§ **Data records**:
^^^^

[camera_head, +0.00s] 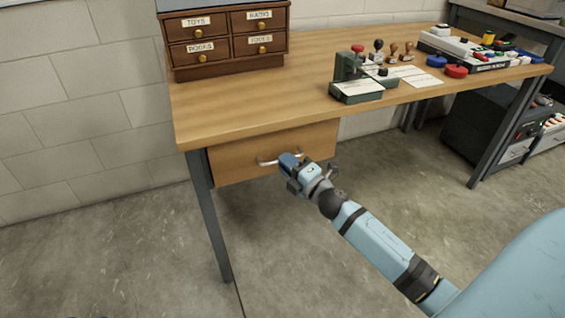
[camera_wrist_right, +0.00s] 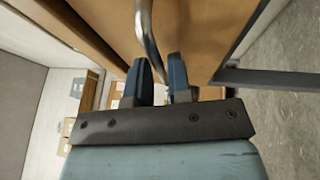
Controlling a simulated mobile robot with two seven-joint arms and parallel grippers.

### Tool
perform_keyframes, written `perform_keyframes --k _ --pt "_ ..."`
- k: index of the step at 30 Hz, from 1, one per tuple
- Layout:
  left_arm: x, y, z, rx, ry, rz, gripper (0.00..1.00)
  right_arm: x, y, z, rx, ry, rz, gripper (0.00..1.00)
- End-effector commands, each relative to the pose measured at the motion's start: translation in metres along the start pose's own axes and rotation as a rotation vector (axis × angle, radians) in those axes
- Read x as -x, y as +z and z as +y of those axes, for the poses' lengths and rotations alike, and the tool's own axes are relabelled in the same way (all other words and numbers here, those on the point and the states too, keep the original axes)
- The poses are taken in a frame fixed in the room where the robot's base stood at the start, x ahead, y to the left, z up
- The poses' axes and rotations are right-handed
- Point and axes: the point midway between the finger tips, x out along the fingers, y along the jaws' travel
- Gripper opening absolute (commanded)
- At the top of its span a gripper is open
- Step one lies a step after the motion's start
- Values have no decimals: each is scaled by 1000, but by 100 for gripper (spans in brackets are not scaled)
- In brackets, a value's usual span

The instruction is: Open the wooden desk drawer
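The wooden desk (camera_head: 240,105) has a drawer (camera_head: 235,162) under its left part. The drawer front sits close under the desktop and looks closed. A curved metal handle (camera_head: 266,162) is on the front; it also shows in the right wrist view (camera_wrist_right: 147,30). My right gripper (camera_head: 287,161) is at the right part of the handle and hides some of it. In the right wrist view its two blue fingers (camera_wrist_right: 161,62) stand apart, with the handle bar reaching into the gap between them. I cannot see firm contact on both sides. My left gripper is not in view.
A small labelled drawer cabinet (camera_head: 228,38) stands on the desk at the back left. Stamps (camera_head: 392,52), a green device (camera_head: 350,75) and ink pads (camera_head: 456,71) stand on the right. A desk leg (camera_head: 211,215) is left of the drawer. The floor (camera_head: 290,260) in front is clear.

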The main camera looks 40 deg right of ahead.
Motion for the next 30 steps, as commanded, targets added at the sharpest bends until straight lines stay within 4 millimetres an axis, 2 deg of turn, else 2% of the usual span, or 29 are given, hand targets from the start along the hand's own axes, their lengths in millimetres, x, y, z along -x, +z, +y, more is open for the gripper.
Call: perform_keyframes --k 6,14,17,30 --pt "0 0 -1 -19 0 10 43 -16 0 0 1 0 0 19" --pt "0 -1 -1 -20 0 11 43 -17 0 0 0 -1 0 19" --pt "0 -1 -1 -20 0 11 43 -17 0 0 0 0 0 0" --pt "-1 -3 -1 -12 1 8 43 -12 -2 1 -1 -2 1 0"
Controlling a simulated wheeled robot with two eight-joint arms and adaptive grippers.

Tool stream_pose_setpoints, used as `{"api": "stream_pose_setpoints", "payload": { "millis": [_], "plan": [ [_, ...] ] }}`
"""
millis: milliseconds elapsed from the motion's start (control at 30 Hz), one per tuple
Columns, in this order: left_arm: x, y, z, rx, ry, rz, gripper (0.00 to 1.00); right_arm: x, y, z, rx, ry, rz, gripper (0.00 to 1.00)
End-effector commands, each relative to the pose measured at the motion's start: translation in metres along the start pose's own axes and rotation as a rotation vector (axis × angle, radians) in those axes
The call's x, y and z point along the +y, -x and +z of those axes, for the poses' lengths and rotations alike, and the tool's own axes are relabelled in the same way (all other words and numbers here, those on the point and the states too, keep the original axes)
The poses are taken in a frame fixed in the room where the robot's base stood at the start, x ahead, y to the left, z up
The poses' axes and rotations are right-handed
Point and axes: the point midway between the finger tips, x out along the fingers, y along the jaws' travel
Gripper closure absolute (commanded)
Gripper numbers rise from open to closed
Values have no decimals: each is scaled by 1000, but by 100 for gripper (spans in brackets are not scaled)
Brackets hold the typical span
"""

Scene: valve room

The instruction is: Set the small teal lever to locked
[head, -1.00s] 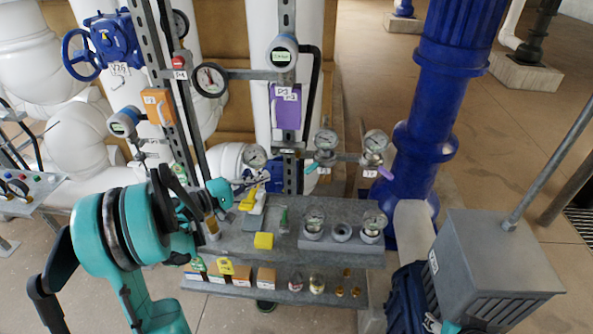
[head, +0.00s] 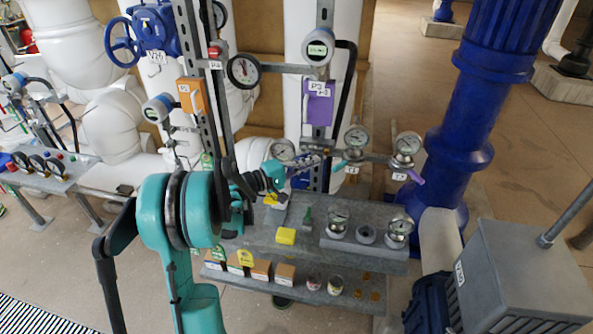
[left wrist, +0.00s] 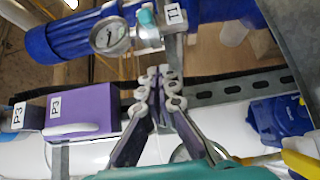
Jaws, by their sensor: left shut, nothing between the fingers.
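The small teal lever (head: 340,166) sits on the valve under the left of the two right-hand gauges, at the horizontal pipe. It sticks out down to the left. In the left wrist view a teal lever end (left wrist: 146,17) shows beside the gauge and the T1 tag, beyond the fingertips. My left gripper (head: 316,163) is shut and empty, just left of the lever and seemingly apart from it. Its closed grey fingers also show in the left wrist view (left wrist: 163,82), pointing toward the pipe. My right gripper is not in view.
A purple lever (head: 416,177) hangs right of the teal one. A purple box (head: 318,104) is mounted above left. Below is a grey shelf (head: 262,238) with a yellow block (head: 285,236) and gauges. A thick blue pipe (head: 480,130) stands at the right.

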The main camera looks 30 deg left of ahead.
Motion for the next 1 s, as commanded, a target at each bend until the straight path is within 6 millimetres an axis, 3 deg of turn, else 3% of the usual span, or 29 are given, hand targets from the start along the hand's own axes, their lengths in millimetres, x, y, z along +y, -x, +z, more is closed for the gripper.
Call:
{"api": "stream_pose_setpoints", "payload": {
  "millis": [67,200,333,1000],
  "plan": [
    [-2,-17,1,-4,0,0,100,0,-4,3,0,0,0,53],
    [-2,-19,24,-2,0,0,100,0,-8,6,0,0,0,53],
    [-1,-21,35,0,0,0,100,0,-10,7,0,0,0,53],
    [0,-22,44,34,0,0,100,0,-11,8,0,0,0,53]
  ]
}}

^^^^

§ **Objective**: Set the pictures aside and transcribe the data above exactly.

§ **Result of the task**:
[camera_head, +0.00s] 
[camera_wrist_right, +0.00s] 
Controlling a simulated mobile robot with two seven-joint arms and parallel grippers.

### Tool
perform_keyframes, written `perform_keyframes --k _ --pt "_ ..."`
- k: index of the step at 30 Hz, from 1, one per tuple
- Layout:
  left_arm: x, y, z, rx, ry, rz, gripper (0.00..1.00)
  right_arm: x, y, z, rx, ry, rz, gripper (0.00..1.00)
- End-effector commands, each relative to the pose measured at the motion's start: translation in metres along the start pose's own axes and rotation as a rotation vector (axis × angle, radians) in those axes
- Read x as -x, y as +z and z as +y of those axes, for the poses' lengths and rotations alike, and the tool's own axes are relabelled in the same way (all other words and numbers here, those on the point and the states too, keep the original axes)
- The poses are taken in a frame fixed in the room where the robot's base stood at the start, x ahead, y to the left, z up
- The poses' axes and rotations are right-handed
- Point and axes: the point midway between the finger tips, x out along the fingers, y along the jaws' travel
- Gripper opening absolute (commanded)
- At the top of its span a gripper is open
- Step one lies a step after the motion's start
- Values have no decimals: each is scaled by 1000, but by 100 for gripper (spans in brackets are not scaled)
- In brackets, a value's usual span

The instruction is: Open the wooden desk drawer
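The wooden desk (camera_head: 240,105) has a drawer (camera_head: 235,162) under its left part. The drawer front sits close under the desktop and looks closed. A curved metal handle (camera_head: 266,162) is on the front; it also shows in the right wrist view (camera_wrist_right: 147,30). My right gripper (camera_head: 287,161) is at the right part of the handle and hides some of it. In the right wrist view its two blue fingers (camera_wrist_right: 161,62) stand apart, with the handle bar reaching into the gap between them. I cannot see firm contact on both sides. My left gripper is not in view.
A small labelled drawer cabinet (camera_head: 228,38) stands on the desk at the back left. Stamps (camera_head: 392,52), a green device (camera_head: 350,75) and ink pads (camera_head: 456,71) stand on the right. A desk leg (camera_head: 211,215) is left of the drawer. The floor (camera_head: 290,260) in front is clear.

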The main camera looks 40 deg right of ahead.
Motion for the next 30 steps, as commanded, targets added at the sharpest bends until straight lines stay within 4 millimetres an axis, 2 deg of turn, else 2% of the usual span, or 29 are given, hand targets from the start along the hand's own axes, their lengths in millimetres, x, y, z along -x, +z, +y, more is open for the gripper.
Call: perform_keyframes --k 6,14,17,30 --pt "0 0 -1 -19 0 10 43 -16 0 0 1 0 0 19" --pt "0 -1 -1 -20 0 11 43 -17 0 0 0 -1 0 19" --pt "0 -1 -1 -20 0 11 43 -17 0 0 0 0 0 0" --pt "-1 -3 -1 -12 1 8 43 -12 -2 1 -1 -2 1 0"
Controlling a simulated wheeled robot with two eight-joint arms and adaptive grippers.

Tool stream_pose_setpoints, used as `{"api": "stream_pose_setpoints", "payload": { "millis": [_], "plan": [ [_, ...] ] }}`
"""
millis: milliseconds elapsed from the motion's start (control at 30 Hz), one per tuple
Columns, in this order: left_arm: x, y, z, rx, ry, rz, gripper (0.00 to 1.00); right_arm: x, y, z, rx, ry, rz, gripper (0.00 to 1.00)
End-effector commands, each relative to the pose measured at the motion's start: translation in metres along the start pose's own axes and rotation as a rotation vector (axis × angle, radians) in those axes
The call's x, y and z point along the +y, -x and +z of those axes, for the poses' lengths and rotations alike, and the tool's own axes are relabelled in the same way (all other words and numbers here, those on the point and the states too, keep the original axes)
The poses are taken in a frame fixed in the room where the robot's base stood at the start, x ahead, y to the left, z up
The poses' axes and rotations are right-handed
Point and axes: the point midway between the finger tips, x out along the fingers, y along the jaws' travel
Gripper closure absolute (commanded)
Gripper numbers rise from open to closed
Values have no decimals: each is scaled by 1000, but by 100 for gripper (spans in brackets are not scaled)
Brackets hold the typical span
"""

Scene: valve room

The instruction is: Set the small teal lever to locked
[head, -1.00s] 
[head, +0.00s] 
[left wrist, +0.00s] 
Jaws, by their sensor: left shut, nothing between the fingers.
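The small teal lever (head: 340,166) sits on the valve under the left of the two right-hand gauges, at the horizontal pipe. It sticks out down to the left. In the left wrist view a teal lever end (left wrist: 146,17) shows beside the gauge and the T1 tag, beyond the fingertips. My left gripper (head: 316,163) is shut and empty, just left of the lever and seemingly apart from it. Its closed grey fingers also show in the left wrist view (left wrist: 163,82), pointing toward the pipe. My right gripper is not in view.
A purple lever (head: 416,177) hangs right of the teal one. A purple box (head: 318,104) is mounted above left. Below is a grey shelf (head: 262,238) with a yellow block (head: 285,236) and gauges. A thick blue pipe (head: 480,130) stands at the right.

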The main camera looks 30 deg left of ahead.
Motion for the next 1 s, as commanded, a target at each bend until the straight path is within 6 millimetres an axis, 3 deg of turn, else 3% of the usual span, or 29 are given, hand targets from the start along the hand's own axes, their lengths in millimetres, x, y, z along +y, -x, +z, more is closed for the gripper.
Call:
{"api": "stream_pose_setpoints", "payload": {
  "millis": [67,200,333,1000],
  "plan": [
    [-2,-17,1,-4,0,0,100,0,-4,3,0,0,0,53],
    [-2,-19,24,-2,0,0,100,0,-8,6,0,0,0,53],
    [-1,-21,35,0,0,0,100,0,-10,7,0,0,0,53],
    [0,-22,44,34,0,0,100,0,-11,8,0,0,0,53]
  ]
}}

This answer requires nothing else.